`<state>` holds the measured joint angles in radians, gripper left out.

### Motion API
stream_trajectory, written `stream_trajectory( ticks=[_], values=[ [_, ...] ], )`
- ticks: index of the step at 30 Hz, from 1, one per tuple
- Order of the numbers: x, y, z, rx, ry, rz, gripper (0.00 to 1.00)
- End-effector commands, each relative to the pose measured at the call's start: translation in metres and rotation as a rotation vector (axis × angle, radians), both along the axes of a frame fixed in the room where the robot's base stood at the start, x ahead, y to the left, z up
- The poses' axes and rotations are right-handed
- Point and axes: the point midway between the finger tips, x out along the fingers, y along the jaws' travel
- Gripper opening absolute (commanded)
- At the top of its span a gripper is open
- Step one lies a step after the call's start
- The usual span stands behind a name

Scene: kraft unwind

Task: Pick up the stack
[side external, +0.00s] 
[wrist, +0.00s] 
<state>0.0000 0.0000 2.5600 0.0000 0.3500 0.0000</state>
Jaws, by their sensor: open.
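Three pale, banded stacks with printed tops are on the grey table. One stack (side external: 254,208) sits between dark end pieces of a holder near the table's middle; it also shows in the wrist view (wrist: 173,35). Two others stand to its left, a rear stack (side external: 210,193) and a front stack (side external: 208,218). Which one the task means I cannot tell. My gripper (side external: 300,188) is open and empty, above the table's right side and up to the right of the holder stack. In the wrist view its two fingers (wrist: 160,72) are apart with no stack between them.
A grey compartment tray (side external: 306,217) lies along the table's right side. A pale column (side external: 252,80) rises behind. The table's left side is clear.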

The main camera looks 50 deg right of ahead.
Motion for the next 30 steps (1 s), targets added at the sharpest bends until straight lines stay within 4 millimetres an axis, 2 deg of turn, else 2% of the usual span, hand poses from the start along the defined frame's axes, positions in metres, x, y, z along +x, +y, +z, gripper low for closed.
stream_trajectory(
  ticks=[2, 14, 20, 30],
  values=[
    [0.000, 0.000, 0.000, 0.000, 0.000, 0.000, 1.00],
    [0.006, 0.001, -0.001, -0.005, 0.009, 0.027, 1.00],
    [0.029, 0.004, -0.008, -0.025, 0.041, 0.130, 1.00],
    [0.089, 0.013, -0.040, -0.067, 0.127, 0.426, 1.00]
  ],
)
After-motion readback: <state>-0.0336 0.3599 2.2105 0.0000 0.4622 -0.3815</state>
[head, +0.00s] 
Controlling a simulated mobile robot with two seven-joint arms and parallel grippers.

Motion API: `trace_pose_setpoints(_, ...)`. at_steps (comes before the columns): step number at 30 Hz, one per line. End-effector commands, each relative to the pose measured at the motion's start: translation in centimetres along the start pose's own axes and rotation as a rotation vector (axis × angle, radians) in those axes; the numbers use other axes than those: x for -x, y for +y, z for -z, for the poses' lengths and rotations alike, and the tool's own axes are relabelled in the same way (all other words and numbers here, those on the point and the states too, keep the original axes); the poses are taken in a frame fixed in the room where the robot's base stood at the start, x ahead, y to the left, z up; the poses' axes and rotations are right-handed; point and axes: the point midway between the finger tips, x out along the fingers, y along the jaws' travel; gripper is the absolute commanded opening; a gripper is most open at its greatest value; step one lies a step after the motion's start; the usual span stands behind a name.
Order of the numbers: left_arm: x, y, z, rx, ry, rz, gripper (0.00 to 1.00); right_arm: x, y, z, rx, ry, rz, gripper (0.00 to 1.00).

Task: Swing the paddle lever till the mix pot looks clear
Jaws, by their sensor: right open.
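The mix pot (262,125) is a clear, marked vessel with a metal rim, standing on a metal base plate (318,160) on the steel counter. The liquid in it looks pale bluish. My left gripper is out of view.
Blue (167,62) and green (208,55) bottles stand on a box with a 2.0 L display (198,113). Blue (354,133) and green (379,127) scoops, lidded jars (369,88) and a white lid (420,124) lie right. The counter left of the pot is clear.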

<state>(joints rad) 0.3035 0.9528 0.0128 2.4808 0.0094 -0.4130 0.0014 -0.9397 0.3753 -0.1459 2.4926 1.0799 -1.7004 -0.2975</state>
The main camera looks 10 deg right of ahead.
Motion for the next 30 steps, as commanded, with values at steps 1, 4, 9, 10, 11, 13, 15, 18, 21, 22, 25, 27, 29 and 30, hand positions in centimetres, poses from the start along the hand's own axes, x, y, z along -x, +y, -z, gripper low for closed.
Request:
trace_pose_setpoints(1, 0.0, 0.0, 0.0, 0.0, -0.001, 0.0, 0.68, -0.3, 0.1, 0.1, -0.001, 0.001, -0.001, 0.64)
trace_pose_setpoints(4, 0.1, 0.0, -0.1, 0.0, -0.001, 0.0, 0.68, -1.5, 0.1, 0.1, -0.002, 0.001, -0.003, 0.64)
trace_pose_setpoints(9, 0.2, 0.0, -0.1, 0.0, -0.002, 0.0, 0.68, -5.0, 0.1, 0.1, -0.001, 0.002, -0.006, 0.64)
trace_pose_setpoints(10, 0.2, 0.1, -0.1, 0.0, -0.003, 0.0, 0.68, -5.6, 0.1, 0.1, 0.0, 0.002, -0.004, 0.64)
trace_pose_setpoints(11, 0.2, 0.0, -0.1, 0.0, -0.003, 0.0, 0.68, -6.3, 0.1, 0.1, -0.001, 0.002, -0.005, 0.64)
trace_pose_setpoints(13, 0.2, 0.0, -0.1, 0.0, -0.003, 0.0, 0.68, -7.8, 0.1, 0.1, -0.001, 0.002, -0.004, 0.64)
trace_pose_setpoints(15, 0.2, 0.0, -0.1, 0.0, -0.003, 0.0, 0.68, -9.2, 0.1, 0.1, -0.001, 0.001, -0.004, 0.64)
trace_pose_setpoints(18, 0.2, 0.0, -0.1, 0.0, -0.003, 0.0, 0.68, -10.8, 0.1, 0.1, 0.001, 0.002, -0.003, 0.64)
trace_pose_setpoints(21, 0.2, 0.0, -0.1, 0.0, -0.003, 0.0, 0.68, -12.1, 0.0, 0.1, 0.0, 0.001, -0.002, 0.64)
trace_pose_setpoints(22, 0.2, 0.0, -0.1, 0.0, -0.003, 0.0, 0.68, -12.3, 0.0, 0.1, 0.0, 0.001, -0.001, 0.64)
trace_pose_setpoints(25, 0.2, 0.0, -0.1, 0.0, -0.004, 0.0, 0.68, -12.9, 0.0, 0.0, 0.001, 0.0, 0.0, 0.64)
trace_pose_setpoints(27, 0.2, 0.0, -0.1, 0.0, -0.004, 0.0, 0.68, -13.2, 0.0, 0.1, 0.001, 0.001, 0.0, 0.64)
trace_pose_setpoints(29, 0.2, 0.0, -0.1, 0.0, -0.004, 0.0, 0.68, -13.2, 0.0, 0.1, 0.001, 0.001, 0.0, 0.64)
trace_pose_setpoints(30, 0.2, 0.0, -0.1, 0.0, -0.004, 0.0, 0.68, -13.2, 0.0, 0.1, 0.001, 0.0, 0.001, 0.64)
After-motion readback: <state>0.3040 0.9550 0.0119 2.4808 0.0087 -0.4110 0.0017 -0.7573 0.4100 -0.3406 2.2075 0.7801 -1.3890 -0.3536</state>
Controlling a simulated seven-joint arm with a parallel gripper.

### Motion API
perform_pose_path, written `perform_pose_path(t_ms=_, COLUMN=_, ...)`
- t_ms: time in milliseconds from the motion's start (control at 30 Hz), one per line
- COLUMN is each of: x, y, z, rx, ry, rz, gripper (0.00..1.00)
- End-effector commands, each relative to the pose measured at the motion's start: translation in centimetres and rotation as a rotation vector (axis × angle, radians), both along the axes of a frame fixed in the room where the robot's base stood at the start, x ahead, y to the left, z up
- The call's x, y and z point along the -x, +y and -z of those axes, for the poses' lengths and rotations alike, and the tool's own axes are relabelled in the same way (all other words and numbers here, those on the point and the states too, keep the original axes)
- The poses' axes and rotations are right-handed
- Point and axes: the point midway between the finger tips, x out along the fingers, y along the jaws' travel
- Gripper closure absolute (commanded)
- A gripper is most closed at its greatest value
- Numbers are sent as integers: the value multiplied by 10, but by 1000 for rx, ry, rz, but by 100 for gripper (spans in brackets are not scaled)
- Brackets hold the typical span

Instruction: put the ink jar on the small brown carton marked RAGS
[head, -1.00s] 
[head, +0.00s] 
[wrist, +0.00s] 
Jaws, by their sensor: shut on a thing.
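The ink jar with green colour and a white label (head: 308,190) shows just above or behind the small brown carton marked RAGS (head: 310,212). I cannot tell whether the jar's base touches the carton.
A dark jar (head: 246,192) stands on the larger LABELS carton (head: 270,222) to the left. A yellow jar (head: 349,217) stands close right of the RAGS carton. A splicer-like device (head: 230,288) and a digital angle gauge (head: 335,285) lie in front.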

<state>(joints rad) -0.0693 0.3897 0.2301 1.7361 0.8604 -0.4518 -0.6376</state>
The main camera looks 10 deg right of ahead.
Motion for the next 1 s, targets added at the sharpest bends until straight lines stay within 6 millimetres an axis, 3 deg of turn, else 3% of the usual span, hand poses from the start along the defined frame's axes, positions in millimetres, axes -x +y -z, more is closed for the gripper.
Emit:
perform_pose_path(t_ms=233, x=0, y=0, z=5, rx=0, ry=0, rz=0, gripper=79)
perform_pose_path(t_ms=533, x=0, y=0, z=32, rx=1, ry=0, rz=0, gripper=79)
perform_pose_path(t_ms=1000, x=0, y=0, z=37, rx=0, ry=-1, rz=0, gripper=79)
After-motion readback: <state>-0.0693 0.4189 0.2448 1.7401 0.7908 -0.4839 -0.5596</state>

▶ **Requirement**: Write out only the lines that run from the line containing "- Gripper opening absolute (commanded)" through the line containing "<state>0.0000 0.0000 2.5600", both included, exactly as they appear above.

▶ **Written response**:
- Gripper opening absolute (commanded)
- At the top of its span a gripper is open
- Step one lies a step after the call's start
- The usual span stands behind a name

Scene: kraft unwind

Task: Pick up the stack
[side external, +0.00s] 
[wrist, +0.00s] 
<state>0.0000 0.0000 2.5600 0.0000 0.3500 0.0000</state>

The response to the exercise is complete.